WORK TO BE COMPLETED
Search the data below for "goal"; list each line that holds it.
[START]
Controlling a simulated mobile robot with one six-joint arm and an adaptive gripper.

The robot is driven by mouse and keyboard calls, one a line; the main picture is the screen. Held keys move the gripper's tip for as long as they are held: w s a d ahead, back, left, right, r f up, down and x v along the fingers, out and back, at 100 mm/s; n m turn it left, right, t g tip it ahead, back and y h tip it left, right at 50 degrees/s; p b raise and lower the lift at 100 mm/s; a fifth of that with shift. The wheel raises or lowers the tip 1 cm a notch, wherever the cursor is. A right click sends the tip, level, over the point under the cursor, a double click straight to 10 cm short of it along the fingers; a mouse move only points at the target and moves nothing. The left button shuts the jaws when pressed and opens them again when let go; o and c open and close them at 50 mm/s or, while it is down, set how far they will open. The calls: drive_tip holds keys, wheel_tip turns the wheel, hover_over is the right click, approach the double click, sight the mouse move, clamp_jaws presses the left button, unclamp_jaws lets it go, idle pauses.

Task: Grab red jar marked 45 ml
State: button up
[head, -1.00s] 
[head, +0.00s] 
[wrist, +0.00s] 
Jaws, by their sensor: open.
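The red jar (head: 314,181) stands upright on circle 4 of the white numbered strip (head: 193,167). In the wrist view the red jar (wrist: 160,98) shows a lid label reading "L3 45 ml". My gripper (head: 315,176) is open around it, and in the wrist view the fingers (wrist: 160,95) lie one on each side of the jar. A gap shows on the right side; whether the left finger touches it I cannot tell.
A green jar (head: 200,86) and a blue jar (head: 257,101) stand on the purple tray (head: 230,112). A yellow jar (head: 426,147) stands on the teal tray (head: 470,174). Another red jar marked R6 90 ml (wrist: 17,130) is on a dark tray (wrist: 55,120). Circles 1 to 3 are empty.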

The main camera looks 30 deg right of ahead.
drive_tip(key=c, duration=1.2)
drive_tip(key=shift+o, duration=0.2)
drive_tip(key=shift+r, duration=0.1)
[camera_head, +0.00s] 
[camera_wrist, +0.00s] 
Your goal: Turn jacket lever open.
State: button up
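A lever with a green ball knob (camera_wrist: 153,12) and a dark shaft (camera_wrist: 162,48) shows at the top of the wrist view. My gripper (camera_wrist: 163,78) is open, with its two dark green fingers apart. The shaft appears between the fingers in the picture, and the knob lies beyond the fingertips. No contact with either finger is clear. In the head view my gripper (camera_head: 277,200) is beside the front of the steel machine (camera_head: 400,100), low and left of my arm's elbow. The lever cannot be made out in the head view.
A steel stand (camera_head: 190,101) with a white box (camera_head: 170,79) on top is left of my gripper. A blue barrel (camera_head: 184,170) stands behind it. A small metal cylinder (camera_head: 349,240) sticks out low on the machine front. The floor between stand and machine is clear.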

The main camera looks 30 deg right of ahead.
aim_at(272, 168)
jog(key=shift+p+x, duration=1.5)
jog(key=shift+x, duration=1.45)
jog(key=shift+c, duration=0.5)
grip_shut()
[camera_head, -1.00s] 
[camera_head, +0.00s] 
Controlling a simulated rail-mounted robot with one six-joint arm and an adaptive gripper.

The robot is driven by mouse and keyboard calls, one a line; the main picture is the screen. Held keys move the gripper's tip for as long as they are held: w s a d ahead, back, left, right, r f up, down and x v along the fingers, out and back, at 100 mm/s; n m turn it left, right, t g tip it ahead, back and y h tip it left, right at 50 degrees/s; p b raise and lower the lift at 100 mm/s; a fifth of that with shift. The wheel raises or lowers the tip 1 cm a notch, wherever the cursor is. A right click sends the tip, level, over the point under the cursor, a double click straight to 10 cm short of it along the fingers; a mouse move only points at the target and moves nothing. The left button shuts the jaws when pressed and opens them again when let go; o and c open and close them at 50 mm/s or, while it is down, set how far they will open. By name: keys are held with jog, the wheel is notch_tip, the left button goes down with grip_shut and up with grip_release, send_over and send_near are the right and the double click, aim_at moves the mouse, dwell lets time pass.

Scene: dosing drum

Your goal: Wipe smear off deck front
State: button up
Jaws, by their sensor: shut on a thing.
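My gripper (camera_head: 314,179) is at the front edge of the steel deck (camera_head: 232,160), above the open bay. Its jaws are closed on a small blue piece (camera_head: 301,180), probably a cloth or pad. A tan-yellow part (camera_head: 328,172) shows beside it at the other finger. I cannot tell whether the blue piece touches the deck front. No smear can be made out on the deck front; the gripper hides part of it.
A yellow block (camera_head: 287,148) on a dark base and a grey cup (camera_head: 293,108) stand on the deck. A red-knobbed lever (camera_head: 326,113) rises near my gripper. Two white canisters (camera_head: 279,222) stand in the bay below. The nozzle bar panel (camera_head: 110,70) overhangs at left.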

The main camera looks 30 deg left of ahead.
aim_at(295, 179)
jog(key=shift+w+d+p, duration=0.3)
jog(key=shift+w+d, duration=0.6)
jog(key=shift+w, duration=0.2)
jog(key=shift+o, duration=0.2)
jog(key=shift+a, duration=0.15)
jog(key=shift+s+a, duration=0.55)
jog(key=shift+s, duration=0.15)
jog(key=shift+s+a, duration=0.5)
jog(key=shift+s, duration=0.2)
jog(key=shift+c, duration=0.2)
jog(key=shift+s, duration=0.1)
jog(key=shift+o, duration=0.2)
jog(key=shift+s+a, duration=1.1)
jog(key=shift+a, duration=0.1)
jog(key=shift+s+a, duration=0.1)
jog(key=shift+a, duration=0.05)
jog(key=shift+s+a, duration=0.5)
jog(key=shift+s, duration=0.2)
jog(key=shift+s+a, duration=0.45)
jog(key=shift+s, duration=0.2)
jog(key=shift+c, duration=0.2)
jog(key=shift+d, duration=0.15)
[END]
TASK RESPONSE
Your goal: Turn jacket lever open.
Your goal: Wipe smear off deck front

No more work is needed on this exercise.